:: WRITTEN TASK ::
Transcribe the listing below from its opening line up to and including the line that contains "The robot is"; reproduce nothing else.

◇ ◇ ◇ ◇

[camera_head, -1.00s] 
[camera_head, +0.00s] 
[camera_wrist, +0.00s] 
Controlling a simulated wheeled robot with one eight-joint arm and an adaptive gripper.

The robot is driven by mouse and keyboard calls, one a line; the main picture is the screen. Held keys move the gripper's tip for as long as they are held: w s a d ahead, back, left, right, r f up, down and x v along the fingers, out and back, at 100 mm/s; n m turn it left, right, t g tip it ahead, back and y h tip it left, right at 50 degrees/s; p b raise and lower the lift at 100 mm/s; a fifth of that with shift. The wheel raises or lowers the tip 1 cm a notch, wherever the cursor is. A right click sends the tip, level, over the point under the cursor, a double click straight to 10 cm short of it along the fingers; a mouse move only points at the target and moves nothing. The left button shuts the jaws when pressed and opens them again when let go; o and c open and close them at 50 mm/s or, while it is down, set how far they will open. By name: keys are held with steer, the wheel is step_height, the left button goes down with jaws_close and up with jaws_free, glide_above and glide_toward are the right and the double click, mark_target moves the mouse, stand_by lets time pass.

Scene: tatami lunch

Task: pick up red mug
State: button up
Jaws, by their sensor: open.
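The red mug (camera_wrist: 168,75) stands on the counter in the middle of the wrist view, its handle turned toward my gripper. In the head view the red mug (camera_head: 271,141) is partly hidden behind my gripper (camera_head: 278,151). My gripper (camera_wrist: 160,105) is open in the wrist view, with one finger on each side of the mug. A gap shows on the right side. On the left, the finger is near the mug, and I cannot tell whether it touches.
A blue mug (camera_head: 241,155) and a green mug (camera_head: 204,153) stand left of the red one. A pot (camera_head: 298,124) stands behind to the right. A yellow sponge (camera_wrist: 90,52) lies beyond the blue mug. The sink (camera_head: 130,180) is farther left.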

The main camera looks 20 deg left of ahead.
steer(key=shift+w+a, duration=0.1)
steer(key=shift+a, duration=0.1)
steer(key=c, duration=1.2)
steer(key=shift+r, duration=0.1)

◇ ◇ ◇ ◇

:: COMPLETE ANSWER ::
[camera_head, -1.00s] 
[camera_head, +0.00s] 
[camera_wrist, +0.00s] 
Controlling a simulated wheeled robot with one eight-joint arm and an adaptive gripper.

The robot is driven by mouse and keyboard calls, one a line; the main picture is the screen. Held keys move the gripper's tip for as long as they are held: w s a d ahead, back, left, right, r f up, down and x v along the fingers, out and back, at 100 mm/s; n m turn it left, right, t g tip it ahead, back and y h tip it left, right at 50 degrees/s; p b raise and lower the lift at 100 mm/s; a fifth of that with shift. The wheel raises or lowers the tip 1 cm a notch, wherever the cursor is. A right click sends the tip, level, over the point under the cursor, a double click straight to 10 cm short of it along the fingers; a mouse move only points at the target and moves nothing. The left button shuts the jaws when pressed and opens them again when let go; o and c open and close them at 50 mm/s or, while it is down, set how far they will open. By name: keys are held with steer, the wheel is step_height, the left button goes down with jaws_close and up with jaws_free, glide_above and glide_toward are the right and the double click, mark_target moves the mouse, stand_by lets time pass.

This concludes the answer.